ニセ科学って言われるのが嫌ならトンデモ科学になればいいのに

最近読んだ面白かった本。

トンデモ科学の見破りかた -もしかしたら本当かもしれない9つの奇説

トンデモ科学の見破りかた -もしかしたら本当かもしれない9つの奇説

ほぼ実証されている科学とトンデモ科学の境目は非常に脆い壁で出来ていて、どちらかに倒れてきてしまうことがよくある。この本では、どれもありえなくは無い(可能性は0%ではない)としつつ、トンデモ度でその信憑性を判定している。科学的な解説というのはそういうものだろう。
しかし。

最近「ニセ科学」と決めつけて、波動やマイナスイオンを批判する学者が目に付きます。学者の知識と経験だけで、将来性が多いに見込める日本の技術を否定しています。しかも、批判者同士がつるんで仲良しクラブを形成しています。ブログ上での批判も許し難いですが、さらに市民講座なるものを通じて大衆を引きずり込もうと必死です。なぜ、そこまでやるのか、公費を使って何を考えているのかさっぱり理解できません。
この現状を踏まえて、ある企業グループは損害賠償と名誉毀損で訴訟の準備をしています。とても悲しいことですが、企業の怒りは大きいようです。

セミナー詳細

まだこんなことを言っている人たちがいる。なぜ「ニセ科学」と言われているか、その理由がさっぱりわかっていないわけだ。ある企業グループってなんだよw
なんでニセと言われるか。実証されて無い効果を「科学的に実証された」と謳うからだ。効果があるかもしれない、ないかもしれない、では商売にならないからかも知れないが、科学的に真摯な態度を取るのであれば、「効果がある」と断言して商品化されるということがそもそもおかしい。そして、その効果はIHクッキングヒーターで炒め物ができると言うほど明確なものではない。もしかしたら、効果あったかも、と言うような、主観でしか判断できないあるいは他の要因を排除できないものである。
仮説を立てるために、それまでの科学で培われてきたものと別のものを提示するのであれば、少なくともそれが科学的検証に耐えるものであることを示して初めて科学になるのであって、仮説だけを提示されても困る。それは、その根拠が「なぜなら私がそう思うからだ」に過ぎないから。
しかし、たとえそうであったとしても、効果が無い、と否定することは難しい。もしかしたらあるかもしれない。だから、決して「そんな効果あるわけない」という批判にはならない。「科学的ではない」と言われるだけだ。なぜなら「科学的に実証された」とか「説明できないけど真実」などと言うからだ。
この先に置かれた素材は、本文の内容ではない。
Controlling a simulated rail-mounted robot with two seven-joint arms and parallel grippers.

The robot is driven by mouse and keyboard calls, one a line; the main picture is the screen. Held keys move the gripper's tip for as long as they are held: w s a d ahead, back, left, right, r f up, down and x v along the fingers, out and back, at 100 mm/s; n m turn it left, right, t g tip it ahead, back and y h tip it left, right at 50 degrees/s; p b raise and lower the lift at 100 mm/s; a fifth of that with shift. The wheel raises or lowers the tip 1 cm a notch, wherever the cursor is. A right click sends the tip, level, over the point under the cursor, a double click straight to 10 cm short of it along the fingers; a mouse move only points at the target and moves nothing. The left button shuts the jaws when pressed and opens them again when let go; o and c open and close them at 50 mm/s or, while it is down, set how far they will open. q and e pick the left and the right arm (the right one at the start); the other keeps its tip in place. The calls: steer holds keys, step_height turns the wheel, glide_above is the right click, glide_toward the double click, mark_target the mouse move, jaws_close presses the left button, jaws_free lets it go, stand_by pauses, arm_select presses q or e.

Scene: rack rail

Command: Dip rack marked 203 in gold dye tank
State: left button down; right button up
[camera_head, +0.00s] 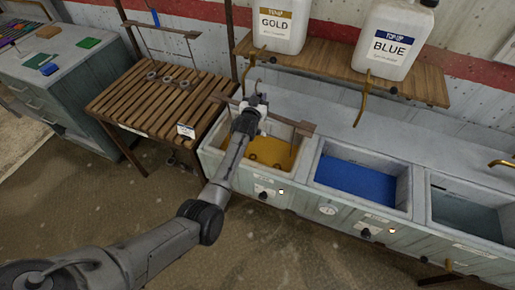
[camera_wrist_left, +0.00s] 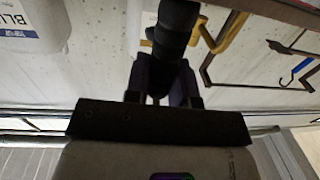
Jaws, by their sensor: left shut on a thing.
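My left gripper (camera_head: 255,103) is over the gold dye tank (camera_head: 211,157), shut on the rack (camera_head: 298,127). The rack's brown crossbar shows on both sides of the gripper, and a thin wire side hangs down towards the gold dye (camera_head: 268,151). My arm hides part of the rack and tank, and I cannot tell how far the rack is in the dye. I cannot read a number on the rack. In the left wrist view the gripper's fingers (camera_wrist_left: 163,85) close around a dark round grip (camera_wrist_left: 175,25). My right gripper is not in view.
A blue tank (camera_head: 356,181) and a grey-blue tank (camera_head: 466,213) stand to the right. Brass taps (camera_head: 363,98) and a shelf (camera_head: 330,68) with GOLD (camera_head: 280,24) and BLUE (camera_head: 393,42) jugs are behind. A slatted table (camera_head: 140,107) and a blue-handled rack (camera_head: 155,29) are left.

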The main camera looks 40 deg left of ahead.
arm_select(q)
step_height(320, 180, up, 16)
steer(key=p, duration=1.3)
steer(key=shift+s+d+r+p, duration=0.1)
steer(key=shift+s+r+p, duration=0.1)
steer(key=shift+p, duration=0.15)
だから「ニセ科学」呼ばわりされる。
実証されていない、現在の科学では説明できない、しかし筋の通った仮説であれば、それはトンデモ科学であればよい。いつか実証されるかも知れない。されないかも知れない。今の科学で常識と思われたことが実は誤りで、波動は本当にあるのかもしれない。しかし、あると決め付けることはニセ科学だ。
ニセ科学」と決め付けられているのは、仮説の内容そのものではなく、その態度である。仮説は科学になりうる。しかし、それが科学であることを拒否しているのは、「ニセ科学呼ばわり」されている当の本人である。